Развернулось предо мною Бесконечной пеленою Старый друг мой — море… —тихо пришепетывал Дед… и море разворачивалось…
Иногда пел он старинные песни и романсы: «Корсетка моя, голубая строчка». Это, конечно, не было пением, но это не было и декламацией. Вспомните, как Лев Толстой в «Войне и мире» рассказывает про пение дядюшки:
«Дядюшка пел так, как поет народ, с тем полным и наивным убеждением, что в песне все значение заключается только в словах… что отдельного напева не бывает, а что напев — так только, для складу. От этого-то этот бессознательный напев, как бывает напев птицы, и у дядюшки был необыкновенно хорош».
Замените «дядюшку» «дедушкой» — и вы поймете, как пел Давыдов.
Он говорил в своем «Рассказе о прошлом»:
«Многие артисты чувствуют себя на эстраде очень неприятно. Савина, например, говорила, что когда она выходит в концертах на эстраду, то чувствует себя будто в аду на сковородке! Я же на эстраде всегда был своим человеком, и присутствие публики в открытую, на носу, кругом и около, смотрящей прямо в рот, меня нисколько не смущало».
И как легко, умно и тонко он баловался в каком-то фривольном стишке, который читал для «окончательного биса», чтобы его отпустили со сцены!
Первый куплет — девушка спит в лесу на траве, и трава над ней колышется. «Люди добрые, скажите, что это такое?» — спрашивал Давыдов у зрителей, и на лице у него было наивнейшее удивление. Казалось бы, чему бы тут удивляться? Но этот артист, очевидно, наивный человек, он удивлен…

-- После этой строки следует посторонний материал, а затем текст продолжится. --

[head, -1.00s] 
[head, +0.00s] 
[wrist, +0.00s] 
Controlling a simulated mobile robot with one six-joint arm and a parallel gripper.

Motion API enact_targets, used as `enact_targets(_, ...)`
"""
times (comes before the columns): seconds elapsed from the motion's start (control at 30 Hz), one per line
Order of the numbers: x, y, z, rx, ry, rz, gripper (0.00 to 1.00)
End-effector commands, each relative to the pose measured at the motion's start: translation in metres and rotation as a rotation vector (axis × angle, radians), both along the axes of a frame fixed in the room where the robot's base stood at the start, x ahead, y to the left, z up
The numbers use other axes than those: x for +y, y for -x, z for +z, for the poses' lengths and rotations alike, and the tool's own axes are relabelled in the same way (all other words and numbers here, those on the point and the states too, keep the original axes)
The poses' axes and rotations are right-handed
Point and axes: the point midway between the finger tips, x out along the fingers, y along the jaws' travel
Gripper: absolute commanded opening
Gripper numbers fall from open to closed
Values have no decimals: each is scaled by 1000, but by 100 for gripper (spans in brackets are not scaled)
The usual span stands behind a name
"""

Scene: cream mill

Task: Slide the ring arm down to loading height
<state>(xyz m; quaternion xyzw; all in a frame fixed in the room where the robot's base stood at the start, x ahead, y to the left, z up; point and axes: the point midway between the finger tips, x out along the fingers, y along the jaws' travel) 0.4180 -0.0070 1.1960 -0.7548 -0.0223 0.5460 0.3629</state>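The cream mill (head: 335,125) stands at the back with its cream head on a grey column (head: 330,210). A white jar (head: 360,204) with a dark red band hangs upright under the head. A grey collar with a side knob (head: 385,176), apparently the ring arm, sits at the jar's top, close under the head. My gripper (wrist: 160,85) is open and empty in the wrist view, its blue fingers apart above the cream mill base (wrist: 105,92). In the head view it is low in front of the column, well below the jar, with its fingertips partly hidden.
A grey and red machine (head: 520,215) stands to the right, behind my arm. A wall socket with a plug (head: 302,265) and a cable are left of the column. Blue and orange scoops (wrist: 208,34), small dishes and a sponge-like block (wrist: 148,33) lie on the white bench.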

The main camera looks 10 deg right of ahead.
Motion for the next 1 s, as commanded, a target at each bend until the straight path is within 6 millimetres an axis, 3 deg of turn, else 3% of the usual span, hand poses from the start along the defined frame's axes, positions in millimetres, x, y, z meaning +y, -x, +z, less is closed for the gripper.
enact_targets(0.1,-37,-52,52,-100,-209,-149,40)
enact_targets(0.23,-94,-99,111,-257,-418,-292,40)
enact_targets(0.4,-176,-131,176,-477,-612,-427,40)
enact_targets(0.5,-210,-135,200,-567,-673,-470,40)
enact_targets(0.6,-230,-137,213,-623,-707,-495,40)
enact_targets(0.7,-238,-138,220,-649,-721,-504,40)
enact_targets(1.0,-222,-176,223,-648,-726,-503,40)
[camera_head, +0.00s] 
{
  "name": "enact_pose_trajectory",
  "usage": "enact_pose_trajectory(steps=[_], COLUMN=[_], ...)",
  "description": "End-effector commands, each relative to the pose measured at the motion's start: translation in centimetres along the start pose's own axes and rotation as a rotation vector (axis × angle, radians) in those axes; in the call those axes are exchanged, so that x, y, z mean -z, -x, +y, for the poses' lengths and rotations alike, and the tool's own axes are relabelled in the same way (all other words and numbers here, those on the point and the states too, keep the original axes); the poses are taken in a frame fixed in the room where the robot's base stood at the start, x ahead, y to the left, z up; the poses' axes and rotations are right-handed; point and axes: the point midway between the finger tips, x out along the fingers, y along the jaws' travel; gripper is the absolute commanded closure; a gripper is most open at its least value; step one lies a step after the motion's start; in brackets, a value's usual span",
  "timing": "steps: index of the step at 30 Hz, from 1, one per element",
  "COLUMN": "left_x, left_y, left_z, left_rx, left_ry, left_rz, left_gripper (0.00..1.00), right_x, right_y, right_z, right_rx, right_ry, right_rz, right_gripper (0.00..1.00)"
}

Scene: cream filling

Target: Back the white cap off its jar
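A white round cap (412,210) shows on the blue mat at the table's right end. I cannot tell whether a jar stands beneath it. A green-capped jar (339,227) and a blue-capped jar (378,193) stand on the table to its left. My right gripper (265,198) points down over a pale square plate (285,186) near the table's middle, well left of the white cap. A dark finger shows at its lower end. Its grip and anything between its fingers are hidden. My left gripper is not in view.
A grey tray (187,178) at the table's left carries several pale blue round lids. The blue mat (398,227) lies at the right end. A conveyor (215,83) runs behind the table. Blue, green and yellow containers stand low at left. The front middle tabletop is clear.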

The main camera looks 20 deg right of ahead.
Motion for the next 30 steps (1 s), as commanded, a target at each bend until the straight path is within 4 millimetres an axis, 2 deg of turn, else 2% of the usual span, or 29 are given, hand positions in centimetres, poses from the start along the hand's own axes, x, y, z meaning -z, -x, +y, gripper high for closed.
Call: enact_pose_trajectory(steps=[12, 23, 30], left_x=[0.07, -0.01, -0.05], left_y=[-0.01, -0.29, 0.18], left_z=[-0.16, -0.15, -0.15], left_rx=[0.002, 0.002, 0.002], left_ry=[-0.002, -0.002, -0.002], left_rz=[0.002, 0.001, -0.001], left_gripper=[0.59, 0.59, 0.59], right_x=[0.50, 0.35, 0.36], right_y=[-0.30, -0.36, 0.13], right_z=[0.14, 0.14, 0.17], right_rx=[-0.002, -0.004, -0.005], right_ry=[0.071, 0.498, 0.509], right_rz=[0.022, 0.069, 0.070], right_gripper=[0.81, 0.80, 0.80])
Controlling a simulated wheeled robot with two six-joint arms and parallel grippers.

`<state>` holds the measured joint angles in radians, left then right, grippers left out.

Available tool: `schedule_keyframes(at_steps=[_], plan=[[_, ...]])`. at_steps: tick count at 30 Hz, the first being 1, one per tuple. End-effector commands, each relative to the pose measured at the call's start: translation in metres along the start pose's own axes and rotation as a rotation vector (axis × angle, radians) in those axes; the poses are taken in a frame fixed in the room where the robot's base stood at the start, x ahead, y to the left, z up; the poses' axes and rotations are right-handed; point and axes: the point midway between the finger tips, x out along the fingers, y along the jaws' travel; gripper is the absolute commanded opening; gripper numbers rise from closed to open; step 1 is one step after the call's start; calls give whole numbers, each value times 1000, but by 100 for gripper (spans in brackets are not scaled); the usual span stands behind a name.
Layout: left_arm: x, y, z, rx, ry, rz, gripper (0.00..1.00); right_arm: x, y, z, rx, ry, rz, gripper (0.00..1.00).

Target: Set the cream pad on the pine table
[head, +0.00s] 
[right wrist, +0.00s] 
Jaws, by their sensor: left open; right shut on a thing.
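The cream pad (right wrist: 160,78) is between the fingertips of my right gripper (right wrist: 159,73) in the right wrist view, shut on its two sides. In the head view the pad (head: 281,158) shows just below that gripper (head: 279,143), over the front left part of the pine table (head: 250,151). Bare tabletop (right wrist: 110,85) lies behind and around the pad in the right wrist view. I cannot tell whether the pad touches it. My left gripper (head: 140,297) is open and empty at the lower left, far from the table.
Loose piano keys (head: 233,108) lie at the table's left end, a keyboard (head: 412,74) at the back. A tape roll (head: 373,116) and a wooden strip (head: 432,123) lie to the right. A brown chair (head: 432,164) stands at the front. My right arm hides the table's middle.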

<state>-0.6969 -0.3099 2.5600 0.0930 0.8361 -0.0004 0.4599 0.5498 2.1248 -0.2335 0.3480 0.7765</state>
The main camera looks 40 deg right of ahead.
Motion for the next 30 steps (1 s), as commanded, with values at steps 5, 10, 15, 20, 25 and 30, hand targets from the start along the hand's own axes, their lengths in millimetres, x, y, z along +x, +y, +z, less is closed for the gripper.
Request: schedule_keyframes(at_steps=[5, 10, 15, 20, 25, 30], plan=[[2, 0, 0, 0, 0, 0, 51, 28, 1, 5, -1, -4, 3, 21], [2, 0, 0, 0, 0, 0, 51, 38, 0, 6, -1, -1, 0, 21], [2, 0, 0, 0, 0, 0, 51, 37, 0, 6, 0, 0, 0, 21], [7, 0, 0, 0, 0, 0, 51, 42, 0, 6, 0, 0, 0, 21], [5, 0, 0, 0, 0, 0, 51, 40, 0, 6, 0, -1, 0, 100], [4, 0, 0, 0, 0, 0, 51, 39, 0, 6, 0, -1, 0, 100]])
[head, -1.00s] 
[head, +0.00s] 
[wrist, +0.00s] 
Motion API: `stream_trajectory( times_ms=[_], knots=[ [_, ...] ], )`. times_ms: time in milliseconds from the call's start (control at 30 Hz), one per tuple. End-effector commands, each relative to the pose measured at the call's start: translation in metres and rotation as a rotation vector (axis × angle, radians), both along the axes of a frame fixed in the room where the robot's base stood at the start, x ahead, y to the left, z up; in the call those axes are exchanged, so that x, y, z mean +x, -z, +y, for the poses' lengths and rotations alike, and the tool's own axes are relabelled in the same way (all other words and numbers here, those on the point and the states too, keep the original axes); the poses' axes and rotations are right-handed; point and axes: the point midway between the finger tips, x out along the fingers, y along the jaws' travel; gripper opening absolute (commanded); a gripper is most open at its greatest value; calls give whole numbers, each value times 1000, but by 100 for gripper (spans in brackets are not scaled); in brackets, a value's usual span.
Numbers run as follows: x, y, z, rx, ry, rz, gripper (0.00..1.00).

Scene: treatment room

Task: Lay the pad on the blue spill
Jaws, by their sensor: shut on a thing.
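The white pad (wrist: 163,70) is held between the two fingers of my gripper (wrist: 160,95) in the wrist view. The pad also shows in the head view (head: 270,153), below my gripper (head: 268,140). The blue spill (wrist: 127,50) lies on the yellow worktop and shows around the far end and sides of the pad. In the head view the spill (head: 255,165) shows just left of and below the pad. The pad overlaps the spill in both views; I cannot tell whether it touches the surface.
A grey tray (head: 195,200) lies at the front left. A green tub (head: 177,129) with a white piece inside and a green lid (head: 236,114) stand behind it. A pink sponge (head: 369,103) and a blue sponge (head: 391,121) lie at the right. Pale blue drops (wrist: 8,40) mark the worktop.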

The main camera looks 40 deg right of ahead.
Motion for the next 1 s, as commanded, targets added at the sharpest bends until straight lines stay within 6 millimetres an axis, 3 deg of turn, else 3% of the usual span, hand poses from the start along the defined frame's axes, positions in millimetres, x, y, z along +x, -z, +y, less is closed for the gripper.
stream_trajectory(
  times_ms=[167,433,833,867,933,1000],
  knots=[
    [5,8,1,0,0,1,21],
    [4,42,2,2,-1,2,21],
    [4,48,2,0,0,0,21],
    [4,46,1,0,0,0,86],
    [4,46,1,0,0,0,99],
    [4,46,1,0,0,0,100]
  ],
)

Второй куплет — на реке лодка. Тоже колышется. В лодке спит парень. И опять Давыдов удивлен, но удивление его на словах: «Люди добрые, скажите, что это такое?» — уже лукавое, теперь спрашивает не наивный старик, а хитрый: он предвкушает нечто пикантное, и это пикантное не заставляет себя долго ждать; в третьем куплете лодка уже пуста, а расстояние между действующими лицами, парнем и девушкой, сокращается до минимума, и опять колышется трава над ними, и теперь «Люди добрые, скажите, что это такое?» звучит заговорщицки: мы, мол, знаем, «что это такое»!